Surprise! NASA Artemis Lunar Program Schedule Likely to Slip Again, 2024 Landing Unlikely

An astronaut descends the ladder to explore the lunar surface. (Credit: NASA)

by Douglas Messier
Managing Editor

The latest in a series of updates from NASA’s Office of Inspector General (OIG) says that despite making significant progress on the $86 billion Artemis program, the space agency’s schedule for returning astronauts to the moon in four years is likely to slip. [Full report]

“Nonetheless, the Agency faces significant challenges that we believe will make its current plan to launch Artemis I in 2021 and ultimately land astronauts on the Moon by the end of 2024 highly unlikely,” the update said.

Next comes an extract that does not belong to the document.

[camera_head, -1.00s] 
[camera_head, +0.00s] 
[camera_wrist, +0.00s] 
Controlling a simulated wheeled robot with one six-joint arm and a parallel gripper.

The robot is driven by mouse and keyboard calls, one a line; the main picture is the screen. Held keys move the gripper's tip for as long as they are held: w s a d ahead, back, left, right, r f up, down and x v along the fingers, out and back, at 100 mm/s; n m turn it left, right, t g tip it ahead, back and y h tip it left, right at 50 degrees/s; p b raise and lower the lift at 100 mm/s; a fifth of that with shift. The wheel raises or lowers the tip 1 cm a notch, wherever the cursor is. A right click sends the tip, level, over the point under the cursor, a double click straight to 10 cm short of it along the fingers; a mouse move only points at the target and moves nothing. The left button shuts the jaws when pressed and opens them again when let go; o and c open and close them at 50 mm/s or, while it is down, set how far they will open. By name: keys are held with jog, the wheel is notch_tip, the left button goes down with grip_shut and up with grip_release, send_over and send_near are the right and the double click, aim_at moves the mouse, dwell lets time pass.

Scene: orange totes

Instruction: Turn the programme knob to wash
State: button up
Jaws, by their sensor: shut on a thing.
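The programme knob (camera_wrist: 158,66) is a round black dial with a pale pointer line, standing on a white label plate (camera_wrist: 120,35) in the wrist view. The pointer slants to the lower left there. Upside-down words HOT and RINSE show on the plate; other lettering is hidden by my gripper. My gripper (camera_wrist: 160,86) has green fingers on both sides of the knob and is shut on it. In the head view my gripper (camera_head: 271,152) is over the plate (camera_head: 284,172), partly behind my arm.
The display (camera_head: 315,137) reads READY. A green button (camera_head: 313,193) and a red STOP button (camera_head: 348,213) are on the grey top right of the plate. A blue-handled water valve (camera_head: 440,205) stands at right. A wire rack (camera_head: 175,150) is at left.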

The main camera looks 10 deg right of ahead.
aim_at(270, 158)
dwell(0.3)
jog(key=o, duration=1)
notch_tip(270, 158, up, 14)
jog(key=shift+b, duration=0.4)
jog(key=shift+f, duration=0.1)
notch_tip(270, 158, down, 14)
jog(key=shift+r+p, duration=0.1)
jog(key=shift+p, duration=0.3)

The uncrewed Artemis I mission will likely slip into next year due to the “complex and time-consuming process” of integrating the Space Launch System, Orion spacecraft and Exploration Ground Systems for the first time at NASA’s Kennedy Space Center in Florida, the report said.

Any delay in Artemis I would have a cascading effect, pushing the Artemis II flight test with astronauts into at least the third quarter of 2023. That would push back the third Artemis flight during which astronauts would attempt a landing at the lunar south pole, the OIG said.

NASA is also facing delays and cost increases in the development, integration and launch of the Power and Propulsion Element (PPE) and Habitation and Logistics Outpost (HALO) that are the first two element of the lunar orbiting Gateway station.

“The Gateway program faced challenges related to the PPE’s propulsion system development, vehicle weight, and mass levels, as well as defining requirements for the HALO component to avoid schedule delays and cost increases,” the report said.

“In January 2021, the program reported no schedule margin for a January 2024 launch with the PPE component facing the same challenges reported in November 2020. Combined with issues in HALO’s thermal control systems, as of March 2021 the program faces up to 12 months of schedule risk,” the document added.

In fact, the launch of the two elements aboard a SpaceX Falcon Heavy is scheduled for no earlier than May 2024, a slip of four months from the previous plan. The launch will cost $331.8 million, a figure that includes the launch service and other mission-related costs.

OIG also concluded that NASA’s plan to save time and money by launching PPE and HALO together instead of separately had not worked out as planned.

“However, the requirements changes resulting from co-manifesting the PPE and HALO launches are not certain to result in the Agency’s suggested savings and instead have led to schedule delays,” the report said.

The OIG report also found potential issues with the the development of the Human Landing System (HLS) that will take astronauts to and from the lunar surface.

In December, Congress provided only $850 million of the Trump Administration’s $3.4 billion request for HLS in the fiscal year 2021 budget. NASA officials said it could not make the 2024 landing date without the full amount.

“According to NASA officials, the wide gulf in funding between what the program requested and what it received in FY 2021 jeopardized the Agency’s plan to select two contractors to build the HLS. At the time, officials expressed concern that selecting a single contractor would result in a lack of redundancy and potentially higher, less sustainable future HLS costs due to a lack of competition,” the report said.

“Nevertheless, on April 16, 2021, NASA announced award of a $2.9 billion contract to SpaceX for the HLS. Despite selecting a single contractor, the reduction in funding will likely slow HLS development and extend its schedule. Given the lunar lander’s central role, any development delays could jeopardize NASA’s plans to land astronauts on the Moon in 2024 or the foreseeable future,” the document added.

NASA rejected HLS bids from Dynetics and Blue Origin’s National Team, which included Lockheed Martin, Northrop Grumman and Draper.